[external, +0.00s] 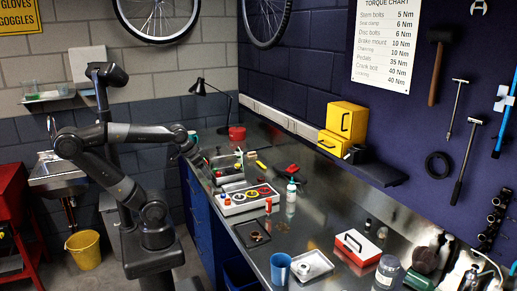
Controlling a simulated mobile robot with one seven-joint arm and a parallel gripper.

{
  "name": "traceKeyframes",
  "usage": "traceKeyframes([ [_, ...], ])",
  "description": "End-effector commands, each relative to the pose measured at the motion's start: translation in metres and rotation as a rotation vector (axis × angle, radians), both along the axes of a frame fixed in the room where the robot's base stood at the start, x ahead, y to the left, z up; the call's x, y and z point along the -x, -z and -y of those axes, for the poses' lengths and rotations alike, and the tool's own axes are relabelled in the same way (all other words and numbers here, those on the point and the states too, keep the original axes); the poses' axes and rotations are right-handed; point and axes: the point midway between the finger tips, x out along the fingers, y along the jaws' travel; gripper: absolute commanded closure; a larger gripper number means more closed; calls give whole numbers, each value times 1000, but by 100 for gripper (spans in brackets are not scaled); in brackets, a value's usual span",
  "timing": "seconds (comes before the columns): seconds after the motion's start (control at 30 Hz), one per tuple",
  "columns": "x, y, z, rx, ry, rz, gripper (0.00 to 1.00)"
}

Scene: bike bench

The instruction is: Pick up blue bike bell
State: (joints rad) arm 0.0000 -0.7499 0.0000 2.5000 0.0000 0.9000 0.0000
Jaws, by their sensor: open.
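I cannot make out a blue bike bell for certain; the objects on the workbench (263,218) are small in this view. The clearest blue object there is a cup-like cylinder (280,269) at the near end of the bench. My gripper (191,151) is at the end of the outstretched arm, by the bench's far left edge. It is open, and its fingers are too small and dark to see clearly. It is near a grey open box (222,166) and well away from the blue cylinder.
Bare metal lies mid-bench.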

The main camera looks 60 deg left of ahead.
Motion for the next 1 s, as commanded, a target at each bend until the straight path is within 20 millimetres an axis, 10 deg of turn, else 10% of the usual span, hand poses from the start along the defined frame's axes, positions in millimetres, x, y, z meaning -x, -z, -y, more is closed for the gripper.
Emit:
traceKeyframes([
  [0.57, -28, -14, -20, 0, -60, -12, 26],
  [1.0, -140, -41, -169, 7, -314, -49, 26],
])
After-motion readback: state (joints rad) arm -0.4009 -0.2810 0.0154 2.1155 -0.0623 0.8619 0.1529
★ ★ ★
— STATED GOAL —
Reproduce, word for word, only the lines from the one that contains "The main camera looks 60 deg left of ahead." through the final line.

— THE OUTPUT —
The main camera looks 60 deg left of ahead.
Motion for the next 1 s, as commanded, a target at each bend until the straight path is within 20 millimetres an axis, 10 deg of turn, else 10% of the usual span, hand poses from the start along the defined frame's axes, positions in millimetres, x, y, z meaning -x, -z, -y, more is closed for the gripper.
Emit:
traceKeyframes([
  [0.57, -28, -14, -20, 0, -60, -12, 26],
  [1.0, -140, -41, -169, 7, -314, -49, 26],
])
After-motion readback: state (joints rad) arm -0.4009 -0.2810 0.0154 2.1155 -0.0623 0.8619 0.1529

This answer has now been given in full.